### [What this task involves]
In the listing below, find the line that contains "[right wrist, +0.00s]" and the line that contains "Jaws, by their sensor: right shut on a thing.". Quote both and every line between them, exactly, and nothing more.

### [Available records]
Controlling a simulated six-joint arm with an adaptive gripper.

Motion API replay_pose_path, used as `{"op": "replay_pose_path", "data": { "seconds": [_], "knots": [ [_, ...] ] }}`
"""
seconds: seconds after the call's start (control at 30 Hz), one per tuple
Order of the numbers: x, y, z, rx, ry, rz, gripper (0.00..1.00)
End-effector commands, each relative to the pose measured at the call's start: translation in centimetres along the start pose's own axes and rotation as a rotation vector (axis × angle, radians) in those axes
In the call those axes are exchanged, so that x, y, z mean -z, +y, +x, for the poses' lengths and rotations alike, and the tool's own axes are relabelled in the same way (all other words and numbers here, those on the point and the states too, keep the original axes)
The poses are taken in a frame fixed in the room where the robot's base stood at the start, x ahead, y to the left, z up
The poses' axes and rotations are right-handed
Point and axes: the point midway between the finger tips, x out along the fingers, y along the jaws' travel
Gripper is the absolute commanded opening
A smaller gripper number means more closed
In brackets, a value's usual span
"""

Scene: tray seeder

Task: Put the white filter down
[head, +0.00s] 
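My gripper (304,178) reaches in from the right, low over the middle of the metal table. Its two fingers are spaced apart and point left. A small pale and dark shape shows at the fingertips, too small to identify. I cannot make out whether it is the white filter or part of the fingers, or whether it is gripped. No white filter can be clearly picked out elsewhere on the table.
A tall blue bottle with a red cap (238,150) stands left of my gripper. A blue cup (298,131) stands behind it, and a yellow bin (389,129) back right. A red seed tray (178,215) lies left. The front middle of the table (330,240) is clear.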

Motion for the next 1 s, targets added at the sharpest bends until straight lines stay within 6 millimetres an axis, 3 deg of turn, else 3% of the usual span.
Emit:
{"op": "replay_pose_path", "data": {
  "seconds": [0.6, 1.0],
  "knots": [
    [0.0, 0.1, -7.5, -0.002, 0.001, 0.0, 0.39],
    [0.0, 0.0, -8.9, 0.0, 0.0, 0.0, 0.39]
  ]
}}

* * *

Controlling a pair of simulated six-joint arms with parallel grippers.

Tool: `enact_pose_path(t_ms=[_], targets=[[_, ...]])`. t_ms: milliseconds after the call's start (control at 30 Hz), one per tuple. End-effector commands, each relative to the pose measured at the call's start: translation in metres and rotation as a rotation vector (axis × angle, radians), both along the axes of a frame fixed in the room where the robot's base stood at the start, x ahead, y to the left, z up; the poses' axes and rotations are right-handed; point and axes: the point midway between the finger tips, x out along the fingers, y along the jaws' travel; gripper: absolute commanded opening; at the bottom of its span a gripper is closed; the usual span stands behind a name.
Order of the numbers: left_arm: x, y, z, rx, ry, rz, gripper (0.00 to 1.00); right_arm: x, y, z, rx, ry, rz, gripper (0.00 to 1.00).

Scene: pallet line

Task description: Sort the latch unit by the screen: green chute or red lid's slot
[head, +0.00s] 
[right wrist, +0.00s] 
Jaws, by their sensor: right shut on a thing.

### [The response]
[right wrist, +0.00s] 
Jaws, by their sensor: right shut on a thing.

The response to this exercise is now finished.